### [What to do]
Without the pictures, repeat the listing character for character.
##############################
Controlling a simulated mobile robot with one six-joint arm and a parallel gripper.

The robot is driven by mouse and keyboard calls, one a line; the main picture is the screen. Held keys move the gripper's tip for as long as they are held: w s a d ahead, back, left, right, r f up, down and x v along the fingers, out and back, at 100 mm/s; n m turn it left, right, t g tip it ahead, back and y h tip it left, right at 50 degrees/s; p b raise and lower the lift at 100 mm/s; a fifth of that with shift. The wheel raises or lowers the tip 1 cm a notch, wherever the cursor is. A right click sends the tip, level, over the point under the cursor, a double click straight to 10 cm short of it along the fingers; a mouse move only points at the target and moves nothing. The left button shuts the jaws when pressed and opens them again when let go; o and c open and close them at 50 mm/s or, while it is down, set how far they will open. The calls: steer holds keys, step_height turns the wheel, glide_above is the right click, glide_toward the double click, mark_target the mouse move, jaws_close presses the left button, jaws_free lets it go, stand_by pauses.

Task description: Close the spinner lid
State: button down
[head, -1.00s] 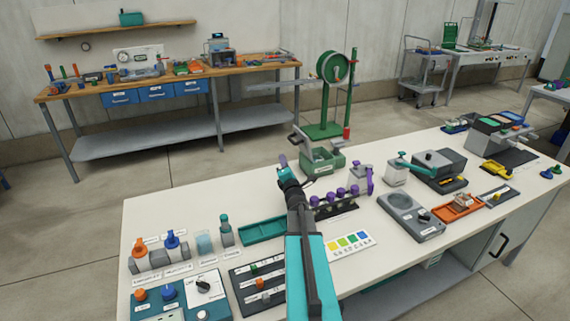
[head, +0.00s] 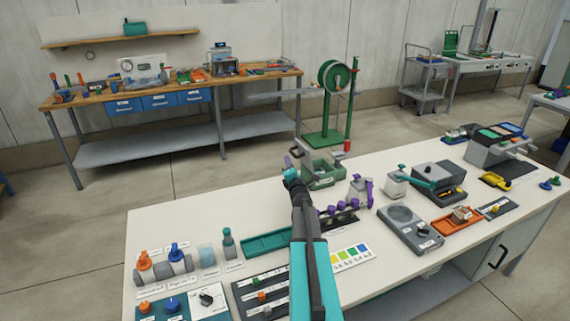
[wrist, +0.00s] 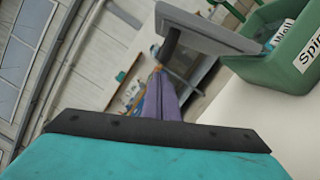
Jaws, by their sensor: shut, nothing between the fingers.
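The spinner is a green box (head: 324,179) with a white label at the far edge of the white bench, just beyond and right of my gripper (head: 291,168) in the head view. In the wrist view the green box (wrist: 285,60) is at the upper right, with part of its "Spin" label showing. A grey panel, which looks like the raised lid (wrist: 208,34), stands tilted at the box's left side. The purple fingers of my gripper (wrist: 158,75) are together and empty, close below the panel. I cannot tell whether they touch it.
A purple-knobbed rack (head: 340,214) and a grey-white container with a purple handle (head: 358,190) stand right of my arm. A green tray (head: 268,244) lies to the left. A green reel stand (head: 328,138) is behind the box. The bench's left rear is clear.

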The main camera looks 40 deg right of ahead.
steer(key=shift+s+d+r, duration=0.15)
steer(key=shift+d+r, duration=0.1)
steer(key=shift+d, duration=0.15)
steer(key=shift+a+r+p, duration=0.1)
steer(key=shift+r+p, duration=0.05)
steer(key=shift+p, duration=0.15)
##############################
### [Output below]
Controlling a simulated mobile robot with one six-joint arm and a parallel gripper.

The robot is driven by mouse and keyboard calls, one a line; the main picture is the screen. Held keys move the gripper's tip for as long as they are held: w s a d ahead, back, left, right, r f up, down and x v along the fingers, out and back, at 100 mm/s; n m turn it left, right, t g tip it ahead, back and y h tip it left, right at 50 degrees/s; p b raise and lower the lift at 100 mm/s; a fifth of that with shift. The wheel raises or lowers the tip 1 cm a notch, wherever the cursor is. A right click sends the tip, level, over the point under the cursor, a double click straight to 10 cm short of it along the fingers; a mouse move only points at the target and moves nothing. The left button shuts the jaws when pressed and opens them again when let go; o and c open and close them at 50 mm/s or, while it is down, set how far they will open. The calls: steer holds keys, step_height turns the wheel, glide_above is the right click, glide_toward the double click, mark_target the mouse move, jaws_close presses the left button, jaws_free lets it go, stand_by pauses.

Task description: Close the spinner lid
State: button down
[head, -1.00s] 
[head, +0.00s] 
[wrist, +0.00s] 
Jaws, by their sensor: shut, nothing between the fingers.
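The spinner is a green box (head: 324,179) with a white label at the far edge of the white bench, just beyond and right of my gripper (head: 291,168) in the head view. In the wrist view the green box (wrist: 285,60) is at the upper right, with part of its "Spin" label showing. A grey panel, which looks like the raised lid (wrist: 208,34), stands tilted at the box's left side. The purple fingers of my gripper (wrist: 158,75) are together and empty, close below the panel. I cannot tell whether they touch it.
A purple-knobbed rack (head: 340,214) and a grey-white container with a purple handle (head: 358,190) stand right of my arm. A green tray (head: 268,244) lies to the left. A green reel stand (head: 328,138) is behind the box. The bench's left rear is clear.

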The main camera looks 40 deg right of ahead.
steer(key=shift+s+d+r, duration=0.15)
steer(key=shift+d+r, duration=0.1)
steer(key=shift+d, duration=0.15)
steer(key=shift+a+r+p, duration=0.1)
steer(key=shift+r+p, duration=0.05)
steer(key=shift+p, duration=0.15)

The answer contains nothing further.